What is being asked:
Take the data that follows and retype it word for word.

Collected material:
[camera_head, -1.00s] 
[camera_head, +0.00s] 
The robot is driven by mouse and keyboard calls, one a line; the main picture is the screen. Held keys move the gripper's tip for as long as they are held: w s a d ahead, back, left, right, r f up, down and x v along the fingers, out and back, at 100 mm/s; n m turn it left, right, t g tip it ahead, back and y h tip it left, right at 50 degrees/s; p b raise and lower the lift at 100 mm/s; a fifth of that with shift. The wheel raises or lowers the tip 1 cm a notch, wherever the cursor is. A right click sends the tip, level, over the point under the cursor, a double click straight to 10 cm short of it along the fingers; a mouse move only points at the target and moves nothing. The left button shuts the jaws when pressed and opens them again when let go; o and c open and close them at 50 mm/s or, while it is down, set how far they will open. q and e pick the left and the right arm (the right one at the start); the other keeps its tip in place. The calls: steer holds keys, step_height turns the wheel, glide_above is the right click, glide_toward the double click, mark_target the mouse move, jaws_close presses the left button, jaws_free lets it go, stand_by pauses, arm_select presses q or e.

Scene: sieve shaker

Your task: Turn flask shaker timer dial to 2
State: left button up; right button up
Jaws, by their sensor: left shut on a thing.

Written solution:
[camera_head, -1.00s] 
[camera_head, +0.00s] 
The robot is driven by mouse and keyboard calls, one a line; the main picture is the screen. Held keys move the gripper's tip for as long as they are held: w s a d ahead, back, left, right, r f up, down and x v along the fingers, out and back, at 100 mm/s; n m turn it left, right, t g tip it ahead, back and y h tip it left, right at 50 degrees/s; p b raise and lower the lift at 100 mm/s; a fifth of that with shift. The wheel raises or lowers the tip 1 cm a notch, wherever the cursor is. A right click sends the tip, level, over the point under the cursor, a double click straight to 10 cm short of it along the fingers; a mouse move only points at the target and moves nothing. The left button shuts the jaws when pressed and opens them again when let go; o and c open and close them at 50 mm/s or, while it is down, set how far they will open. q and e pick the left and the right arm (the right one at the start); the other keeps its tip in place. The calls: steer holds keys, step_height turns the wheel, glide_above is the right click, glide_toward the double click, mark_target the mouse move, jaws_close presses the left button, jaws_free lets it go, stand_by pauses, arm_select presses q or e.

Scene: sieve shaker

Your task: Turn flask shaker timer dial to 2
State: left button up; right button up
Jaws, by their sensor: left shut on a thing.

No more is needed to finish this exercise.